In Memgraph, delta objects are stored inside the transaction as an std::list. You may wonder why they are not stored inside the vertex or edge object, especially because deltas are used to get the transaction's correct state of the vertex or edge. Furthermore, if you want to get the correct state of a specific vertex or edge, traversing through all created deltas, for example, for all vertices and edges inside transactions, is not efficient.

Also, each vertex or edge contains a pointer to its latest change which is stored inside the transaction’s std::list. All changes corresponding to one vertex or edge are linked together.

transaction deltas

The query using the LOAD CSV clause imports a lot of data in one transaction. From Memgraph’s point of view, these all represent changes that need to be registered inside the transaction’s std::list of delta objects. Registering all those changes, which isn't actually crucial during data import, creates a lot of memory overhead.

What happens when you try to import a lot of data?

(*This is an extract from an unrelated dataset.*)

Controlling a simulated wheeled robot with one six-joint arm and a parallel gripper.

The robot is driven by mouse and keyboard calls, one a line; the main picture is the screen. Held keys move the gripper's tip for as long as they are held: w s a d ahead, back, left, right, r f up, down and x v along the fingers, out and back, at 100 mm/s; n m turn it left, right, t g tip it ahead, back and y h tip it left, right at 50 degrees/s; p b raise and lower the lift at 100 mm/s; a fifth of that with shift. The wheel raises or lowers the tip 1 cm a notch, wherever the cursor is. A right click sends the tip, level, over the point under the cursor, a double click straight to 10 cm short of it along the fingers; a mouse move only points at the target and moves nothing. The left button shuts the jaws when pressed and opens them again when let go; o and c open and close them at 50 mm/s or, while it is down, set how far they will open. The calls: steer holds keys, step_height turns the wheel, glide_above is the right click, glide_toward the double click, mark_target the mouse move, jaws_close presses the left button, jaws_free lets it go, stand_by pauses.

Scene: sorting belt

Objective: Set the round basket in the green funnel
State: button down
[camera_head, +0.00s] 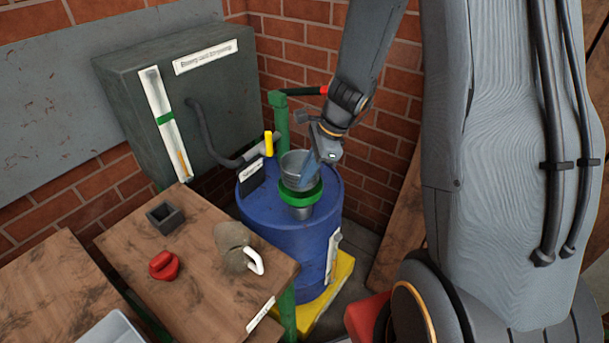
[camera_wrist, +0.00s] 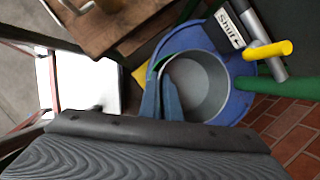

The answer is: Memgraph starts creating a lot of deltas. Let's say a dataset has 1M vertices and 5M edges. Each vertex has 3 properties, and each edge has 1 property. Just counting delta objects would create a lot of memory overhead. We can count exactly how much:

_1 000 000 _ 104B (1 delta for each vertex for vertex creation) +1 000 000 _ 104B _ 3 (3 deltas for each node for each property creation) +5 000 000 _ 104B _ 3 (1 delta for edge creation, 1 delta for ingoing edge of vertex, 1 for outgoing edge) +5 000 000 _ 104B _ 1 (1 delta for each edge for edge property creation)*

= 2 496 000 000 bytes ~= 2.5GB

That is 2.5 GB of RAM consumed by the server during a transaction to import 1M vertices and 5M edges. It would be great if that memory usage made sense and was useful. But during the import process, it's not even possible to do any analytics as the data isn't even imported yet.

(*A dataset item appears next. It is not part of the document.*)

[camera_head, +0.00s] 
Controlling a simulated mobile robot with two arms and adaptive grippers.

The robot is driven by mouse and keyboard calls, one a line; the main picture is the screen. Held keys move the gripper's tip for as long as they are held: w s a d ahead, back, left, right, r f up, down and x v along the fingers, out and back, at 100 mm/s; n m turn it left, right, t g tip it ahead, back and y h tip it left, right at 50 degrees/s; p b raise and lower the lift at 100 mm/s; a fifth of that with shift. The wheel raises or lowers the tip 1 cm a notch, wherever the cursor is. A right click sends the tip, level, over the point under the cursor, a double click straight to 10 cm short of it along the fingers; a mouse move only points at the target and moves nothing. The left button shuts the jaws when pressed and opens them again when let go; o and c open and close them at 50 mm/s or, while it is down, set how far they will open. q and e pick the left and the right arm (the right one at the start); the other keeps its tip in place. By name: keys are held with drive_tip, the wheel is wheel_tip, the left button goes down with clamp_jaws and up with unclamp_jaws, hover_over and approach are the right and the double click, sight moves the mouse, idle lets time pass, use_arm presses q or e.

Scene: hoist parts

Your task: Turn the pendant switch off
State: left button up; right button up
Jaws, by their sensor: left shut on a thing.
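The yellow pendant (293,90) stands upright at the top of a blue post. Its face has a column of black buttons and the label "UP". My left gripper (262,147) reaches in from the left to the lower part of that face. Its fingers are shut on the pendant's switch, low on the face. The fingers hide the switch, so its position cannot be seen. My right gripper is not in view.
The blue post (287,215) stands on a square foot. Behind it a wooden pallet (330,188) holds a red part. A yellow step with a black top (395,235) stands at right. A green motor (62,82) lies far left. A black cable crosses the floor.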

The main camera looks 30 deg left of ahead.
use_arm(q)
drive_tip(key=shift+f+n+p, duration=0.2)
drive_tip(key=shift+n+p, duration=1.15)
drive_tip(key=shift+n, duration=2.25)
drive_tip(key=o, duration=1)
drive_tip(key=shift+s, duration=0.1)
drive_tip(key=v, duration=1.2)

Deltas don’t just consume memory but also slow down performance. Consider the following query:

LOAD CSV from ..edges.csv as row

MATCH (n:row[0]) (m:row[1]) CREATE (n)-[]->(m)

While edges are being created, a lot of deltas on vertices are being created as well. These deltas, from another transaction's point of view, represent a way to undo the creation of edges. What also happens is that every time a transaction does an operation with vertex, it needs to traverse through all its deltas in order to get the state present at the start of the transaction.

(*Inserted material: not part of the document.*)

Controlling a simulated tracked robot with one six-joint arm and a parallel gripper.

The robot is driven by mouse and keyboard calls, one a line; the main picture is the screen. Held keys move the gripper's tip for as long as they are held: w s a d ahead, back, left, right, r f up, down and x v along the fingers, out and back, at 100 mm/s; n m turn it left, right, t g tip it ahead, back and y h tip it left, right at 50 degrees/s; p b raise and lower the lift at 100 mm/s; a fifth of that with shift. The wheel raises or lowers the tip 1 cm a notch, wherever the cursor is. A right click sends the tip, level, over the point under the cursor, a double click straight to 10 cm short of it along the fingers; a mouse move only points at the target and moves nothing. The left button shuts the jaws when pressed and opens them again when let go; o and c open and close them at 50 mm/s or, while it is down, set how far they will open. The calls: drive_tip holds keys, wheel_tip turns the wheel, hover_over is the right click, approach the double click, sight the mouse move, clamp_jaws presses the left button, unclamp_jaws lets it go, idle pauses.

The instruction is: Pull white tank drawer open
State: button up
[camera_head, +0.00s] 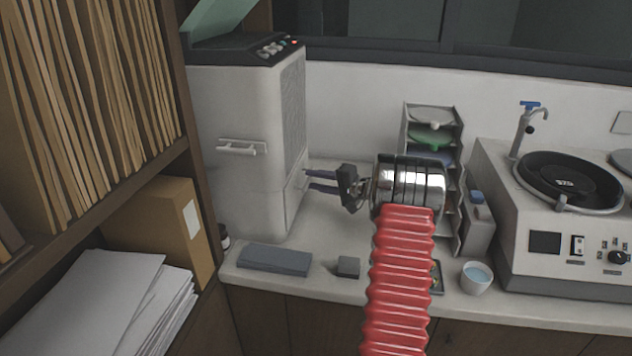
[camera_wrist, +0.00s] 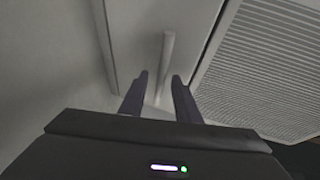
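The white machine (camera_head: 235,110) stands at the left end of the counter. A drawer front (camera_head: 294,196) shows low on its right side, looking shut. In the wrist view, a pale bar handle (camera_wrist: 166,52) runs along a white panel. My gripper (camera_head: 308,180) reaches that side from the right, with two dark fingers apart. In the wrist view, my gripper (camera_wrist: 159,78) is open, and the bar lies between the fingertips in the picture. I cannot tell whether the fingers touch it. Another handle (camera_head: 238,149) is on the machine's front face.
A grey slab (camera_head: 275,260) and a small dark block (camera_head: 348,267) lie at the counter's front. A tray rack (camera_head: 432,116) stands behind my arm. A white cup (camera_head: 476,278) and a polishing machine (camera_head: 560,240) are to the right. A shelf (camera_head: 190,165) closes off the left.

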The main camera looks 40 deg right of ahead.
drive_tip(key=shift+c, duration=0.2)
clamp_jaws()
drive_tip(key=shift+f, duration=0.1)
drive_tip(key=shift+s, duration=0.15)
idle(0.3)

But as the transaction is creating edges, it is guaranteed that it can see its own changes, and it doesn't need to traverse through the delta chain each time a new edge is created. That is why the system can work in a different storage mode, IN_MEMORY_ANALYTICAL, which will import data faster as it doesn't create any deltas.

Memgraph's Discord user xhoms created a beautiful chart of how the ratio of the number of edges to the number of vertices impacts import speed.

1M relationships load time

The example below shows the increase in speed and decrease in memory consumption on a bigger dataset:

In the transactional mode:

  • 35 000 nodes - 0.1 s
  • 5 000 000 edge - 4 minutes 27 s (267s)
  • 6GB of RAM

In the analytics mode:

  • 35 000 nodes - 0.1 s
  • 5 000 000 edge - 25 s
  • 1GB of RAM

Turning off the multi-version concurrency control for analytics mode

When the analytics mode was being implemented, there were a few things that needed to be taken into consideration.

To switch the storage mode from transactional to analytical, the user needs to run the following query:


But what if other transactions are active when the user runs the query to switch from one mode to another? Also, what if one user ran a query, and the transaction is about to start executing, and some other user wants to change the storage mode?

The issue in the first case is that Memgraph can’t allow some transactions to create delta objects and not allow it to others because that would lead to a partial isolation level. One transaction may start before switching modes, but it's not doing any modifications at the time.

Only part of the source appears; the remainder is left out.